乃木坂46 川村真洋 評判記

乃木坂46

川村真洋(C)2019 YOUNG GUITAR

「歌を唄い続ける」

川村真洋、平成7年生、乃木坂46の第一期生。
現代のアイドル、つまりは夢見る少女が一箇所に集合したグループアイドルによって演じ作られるライブステージ、そこで編まれ表現される言葉は「生命を喪失している」という一般化された揶揄に真正面から立ち向かい、そして敗北した、アーティスティックな志向を有したアイドル、と呼ぶべきだろうか。乃木坂46の歴史にあっては、グループアイドルというジャンル、つまりは乃木坂らしさという文言に一切縛られず、ポップカルチャーそのものに呼応しようと試みた稀有な登場人物である。

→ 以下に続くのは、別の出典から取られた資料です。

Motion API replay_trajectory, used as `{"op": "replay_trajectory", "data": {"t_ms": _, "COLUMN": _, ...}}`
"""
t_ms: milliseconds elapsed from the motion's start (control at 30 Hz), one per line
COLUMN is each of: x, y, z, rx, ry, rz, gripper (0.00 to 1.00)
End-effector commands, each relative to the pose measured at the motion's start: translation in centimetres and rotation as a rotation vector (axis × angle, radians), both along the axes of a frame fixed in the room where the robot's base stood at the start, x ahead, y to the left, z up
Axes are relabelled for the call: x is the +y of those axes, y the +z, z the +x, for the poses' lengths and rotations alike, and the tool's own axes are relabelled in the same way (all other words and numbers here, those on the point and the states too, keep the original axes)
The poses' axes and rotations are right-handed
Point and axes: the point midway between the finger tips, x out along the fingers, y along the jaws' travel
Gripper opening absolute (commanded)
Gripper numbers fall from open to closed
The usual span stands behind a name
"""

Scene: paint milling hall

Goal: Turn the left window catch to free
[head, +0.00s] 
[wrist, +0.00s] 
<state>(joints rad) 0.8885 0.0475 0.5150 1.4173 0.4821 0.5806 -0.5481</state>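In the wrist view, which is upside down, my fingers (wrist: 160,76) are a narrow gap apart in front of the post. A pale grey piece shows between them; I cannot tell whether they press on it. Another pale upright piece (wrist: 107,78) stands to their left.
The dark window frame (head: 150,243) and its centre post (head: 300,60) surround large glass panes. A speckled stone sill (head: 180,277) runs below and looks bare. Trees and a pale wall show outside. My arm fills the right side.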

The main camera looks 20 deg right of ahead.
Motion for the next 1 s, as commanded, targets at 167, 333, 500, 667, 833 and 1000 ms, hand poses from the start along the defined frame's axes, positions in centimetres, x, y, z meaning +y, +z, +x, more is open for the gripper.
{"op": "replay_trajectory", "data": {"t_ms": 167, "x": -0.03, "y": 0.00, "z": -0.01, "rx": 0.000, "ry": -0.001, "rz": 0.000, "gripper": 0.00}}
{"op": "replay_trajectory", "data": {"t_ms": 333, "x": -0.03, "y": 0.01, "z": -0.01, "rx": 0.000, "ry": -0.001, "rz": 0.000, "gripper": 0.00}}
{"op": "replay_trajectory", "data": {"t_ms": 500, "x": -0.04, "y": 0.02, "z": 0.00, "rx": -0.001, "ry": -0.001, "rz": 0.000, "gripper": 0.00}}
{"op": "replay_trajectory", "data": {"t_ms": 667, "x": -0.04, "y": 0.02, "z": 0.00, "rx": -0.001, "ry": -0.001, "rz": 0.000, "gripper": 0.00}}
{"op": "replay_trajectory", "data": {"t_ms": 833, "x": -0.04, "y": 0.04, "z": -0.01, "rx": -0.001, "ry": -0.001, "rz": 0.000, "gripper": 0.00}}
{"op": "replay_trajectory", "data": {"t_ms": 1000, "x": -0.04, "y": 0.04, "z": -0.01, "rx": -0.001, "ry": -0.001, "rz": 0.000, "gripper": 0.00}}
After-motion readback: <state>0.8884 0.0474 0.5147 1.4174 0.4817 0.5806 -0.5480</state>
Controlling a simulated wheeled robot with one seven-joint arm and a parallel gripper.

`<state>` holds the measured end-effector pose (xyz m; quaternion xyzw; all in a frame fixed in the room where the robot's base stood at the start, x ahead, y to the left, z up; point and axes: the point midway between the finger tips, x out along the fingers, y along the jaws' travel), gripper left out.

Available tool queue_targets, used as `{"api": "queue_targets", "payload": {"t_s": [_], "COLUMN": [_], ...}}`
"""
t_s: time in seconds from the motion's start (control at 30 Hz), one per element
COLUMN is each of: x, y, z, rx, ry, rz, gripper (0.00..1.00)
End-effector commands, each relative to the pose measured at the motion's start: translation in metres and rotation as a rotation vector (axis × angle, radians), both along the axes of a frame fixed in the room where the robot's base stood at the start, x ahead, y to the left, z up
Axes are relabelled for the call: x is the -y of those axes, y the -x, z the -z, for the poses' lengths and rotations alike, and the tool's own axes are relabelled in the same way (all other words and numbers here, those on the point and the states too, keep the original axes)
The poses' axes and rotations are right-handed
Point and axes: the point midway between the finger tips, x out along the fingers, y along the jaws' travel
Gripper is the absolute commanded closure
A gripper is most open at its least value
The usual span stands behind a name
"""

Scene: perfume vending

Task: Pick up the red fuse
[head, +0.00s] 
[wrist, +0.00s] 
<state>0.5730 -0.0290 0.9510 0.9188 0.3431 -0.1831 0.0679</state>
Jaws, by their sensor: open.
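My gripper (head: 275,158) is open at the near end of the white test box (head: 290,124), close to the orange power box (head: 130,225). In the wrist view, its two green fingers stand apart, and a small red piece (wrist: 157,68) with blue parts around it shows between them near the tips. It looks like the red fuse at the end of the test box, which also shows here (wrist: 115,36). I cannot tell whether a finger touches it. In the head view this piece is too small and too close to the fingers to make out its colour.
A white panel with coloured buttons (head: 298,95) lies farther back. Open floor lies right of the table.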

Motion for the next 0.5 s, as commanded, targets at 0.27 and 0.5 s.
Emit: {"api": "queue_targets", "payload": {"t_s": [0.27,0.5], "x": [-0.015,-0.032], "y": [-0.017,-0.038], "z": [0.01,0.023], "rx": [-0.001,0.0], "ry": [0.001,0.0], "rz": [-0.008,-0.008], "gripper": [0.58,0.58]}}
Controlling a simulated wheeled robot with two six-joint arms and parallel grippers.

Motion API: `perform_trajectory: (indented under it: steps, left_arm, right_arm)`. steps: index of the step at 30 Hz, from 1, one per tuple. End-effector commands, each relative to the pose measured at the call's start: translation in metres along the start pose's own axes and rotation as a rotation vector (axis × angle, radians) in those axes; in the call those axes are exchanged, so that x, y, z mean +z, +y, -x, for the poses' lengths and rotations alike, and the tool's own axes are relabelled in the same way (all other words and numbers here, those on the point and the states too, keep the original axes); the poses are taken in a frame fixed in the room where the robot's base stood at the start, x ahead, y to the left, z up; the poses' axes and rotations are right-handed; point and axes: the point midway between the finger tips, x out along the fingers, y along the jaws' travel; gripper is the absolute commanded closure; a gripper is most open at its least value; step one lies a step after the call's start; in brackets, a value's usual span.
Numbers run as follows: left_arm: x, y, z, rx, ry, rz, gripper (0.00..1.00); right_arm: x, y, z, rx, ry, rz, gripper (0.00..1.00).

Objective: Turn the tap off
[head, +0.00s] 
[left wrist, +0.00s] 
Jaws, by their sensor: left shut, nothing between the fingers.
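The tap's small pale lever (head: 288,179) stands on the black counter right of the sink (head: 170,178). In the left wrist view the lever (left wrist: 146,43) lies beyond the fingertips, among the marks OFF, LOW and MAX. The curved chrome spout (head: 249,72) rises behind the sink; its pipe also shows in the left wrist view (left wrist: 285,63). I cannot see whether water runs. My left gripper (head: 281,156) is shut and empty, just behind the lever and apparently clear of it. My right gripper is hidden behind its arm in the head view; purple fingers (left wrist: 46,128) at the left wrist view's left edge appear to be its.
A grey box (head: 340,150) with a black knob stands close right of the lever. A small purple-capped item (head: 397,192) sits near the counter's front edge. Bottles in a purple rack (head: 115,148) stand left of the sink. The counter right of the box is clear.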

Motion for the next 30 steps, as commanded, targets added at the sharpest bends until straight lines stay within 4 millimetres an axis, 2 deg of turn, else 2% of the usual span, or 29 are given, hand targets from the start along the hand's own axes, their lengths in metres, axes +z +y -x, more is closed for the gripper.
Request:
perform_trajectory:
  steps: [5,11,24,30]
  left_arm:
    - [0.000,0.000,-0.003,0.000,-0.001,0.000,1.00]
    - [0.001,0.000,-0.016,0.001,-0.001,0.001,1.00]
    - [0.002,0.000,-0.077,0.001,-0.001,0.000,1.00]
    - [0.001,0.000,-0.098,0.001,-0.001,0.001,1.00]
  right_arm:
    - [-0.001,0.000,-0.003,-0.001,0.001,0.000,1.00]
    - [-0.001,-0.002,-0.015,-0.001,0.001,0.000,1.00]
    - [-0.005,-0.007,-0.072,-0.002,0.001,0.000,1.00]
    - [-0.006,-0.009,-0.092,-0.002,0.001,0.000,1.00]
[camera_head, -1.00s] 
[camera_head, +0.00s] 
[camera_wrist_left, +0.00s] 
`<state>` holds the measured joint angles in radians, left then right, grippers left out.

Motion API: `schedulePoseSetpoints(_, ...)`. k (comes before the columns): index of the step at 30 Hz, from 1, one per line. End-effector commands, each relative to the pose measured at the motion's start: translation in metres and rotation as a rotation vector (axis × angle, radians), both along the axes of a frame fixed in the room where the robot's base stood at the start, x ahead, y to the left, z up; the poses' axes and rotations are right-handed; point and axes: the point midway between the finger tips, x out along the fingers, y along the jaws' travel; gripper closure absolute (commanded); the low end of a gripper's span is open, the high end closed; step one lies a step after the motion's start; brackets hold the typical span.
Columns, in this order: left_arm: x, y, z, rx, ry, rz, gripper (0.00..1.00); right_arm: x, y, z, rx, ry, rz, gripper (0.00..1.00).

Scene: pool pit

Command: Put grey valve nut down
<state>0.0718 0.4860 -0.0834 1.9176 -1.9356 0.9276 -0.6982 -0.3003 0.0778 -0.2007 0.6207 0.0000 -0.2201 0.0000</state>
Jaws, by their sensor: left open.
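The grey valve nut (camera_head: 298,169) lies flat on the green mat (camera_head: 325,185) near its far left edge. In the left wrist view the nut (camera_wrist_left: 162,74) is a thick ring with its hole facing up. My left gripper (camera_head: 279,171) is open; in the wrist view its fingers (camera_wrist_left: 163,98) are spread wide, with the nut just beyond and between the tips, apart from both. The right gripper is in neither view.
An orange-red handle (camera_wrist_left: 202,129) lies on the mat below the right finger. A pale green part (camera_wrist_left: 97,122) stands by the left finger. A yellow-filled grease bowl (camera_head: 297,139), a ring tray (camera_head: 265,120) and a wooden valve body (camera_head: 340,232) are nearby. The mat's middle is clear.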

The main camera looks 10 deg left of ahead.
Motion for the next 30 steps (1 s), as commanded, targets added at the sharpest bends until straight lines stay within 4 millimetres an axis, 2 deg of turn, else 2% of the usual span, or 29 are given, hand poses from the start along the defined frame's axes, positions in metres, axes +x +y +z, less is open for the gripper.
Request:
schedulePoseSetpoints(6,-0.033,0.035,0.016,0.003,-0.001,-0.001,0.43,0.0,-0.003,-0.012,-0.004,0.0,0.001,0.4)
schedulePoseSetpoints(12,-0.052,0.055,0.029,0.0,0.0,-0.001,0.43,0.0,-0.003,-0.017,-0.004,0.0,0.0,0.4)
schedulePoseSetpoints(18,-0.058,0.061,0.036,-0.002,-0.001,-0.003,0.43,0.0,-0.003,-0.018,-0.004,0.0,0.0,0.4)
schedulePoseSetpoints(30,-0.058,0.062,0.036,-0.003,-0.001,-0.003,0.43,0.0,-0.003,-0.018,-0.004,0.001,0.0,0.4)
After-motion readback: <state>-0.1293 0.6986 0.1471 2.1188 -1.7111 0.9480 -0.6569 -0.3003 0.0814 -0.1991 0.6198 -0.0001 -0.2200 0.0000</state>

現在の、もしくは現代のアイドルが立たされる「ライブステージの有り様」とはどんなものを指すだろうか。それはおそらく、アイドルの日常風景の延長、あるいはスピンオフに大部分を占められる場所、と云えるのではないか。歌や踊りを披露するその空間=ステージを、非日常と称する場合においても、その魅力の原動力にアイドル個々の日常の情報が下敷きにされているのはまず間違いない。要するに、ステージの上に立つアイドルを眺めることで「アイドル」に魅了されその魅力を知っていく、のではなく、ステージに上がる以前のアイドルの日常、いわば素顔のようなものをファンはあらかじめ情報として取得していて、そうした日常の情報の堆積の結実あるいは爆発として、ライブステージが準備されている。見知ったアイドルがステージの上で舞い笑いかけることに、その距離感の近さに、言い様もなく引かれ、興奮するわけである。
川村真洋がそうしたトレンドから自らの行動力で抜け出していたとは思わないが、トレンドに乗っているようにも見えなかった。このひとは、踊りが上手い。また、歌も別格に上手い。自他共に認める、ライブパフォーマンスの巧者、である。となれば当然、歌や踊りが自己の演じるアイドルのもっとも強い魅力だと確信していただろうし、そこにアイドルのアイデンティティを見出しただろうし、事実、そのとおりにアイドルを演じ物語を作っている。歌や踊りの技巧に「アイドル」の魅力を占めない多くのライバルたちとは独り異なる批評空間に立って、そこでライバルたちが獲得する賛辞とは別の、称賛を受けていた、と感じる。
ゆえに、川村の、グループに対する、アーティスティックな面での貢献度は計り知れない。
誰に求められたわけでもなく、それが宿命だと思い込み、歌を唄う、踊りを編み上げる彼女の姿勢こそ、芸術と呼べるだろうし、そうした試みはグループの作品の多くに影を落としている。たとえば、川村が表題作の歌唱メンバーに唯一選ばれた『気づいたら片想い』で表現されるアイドルたちのボーカルに並外れた希求力が宿っていることは内外共に評価の一致した事実だが、そこに川村真洋個人の貢献、歌声の働きかけがあることは、これもまた、もはやあらためて説明するまでもなく、一目瞭然である。
しかし当然と云えば当然だが、エンタメを振り捨てて強く過剰にアーティスティックに振る舞うことの、歌や踊りに没頭することの代償として、彼女は同期である乃木坂46の第一期生によって描かれた群像劇の主要場面からへだてられ、ターミナルキャラクターに終始している。アイドルとして、人気が出なかった。どんな場面でも笑顔を絶やさない、という姿勢を作り、それをしっかりとファンに教え、最後まで王道とされる「アイドル」を演りきった反面、深い意味を”持たない”微笑みを見せることは一度も叶わなかった。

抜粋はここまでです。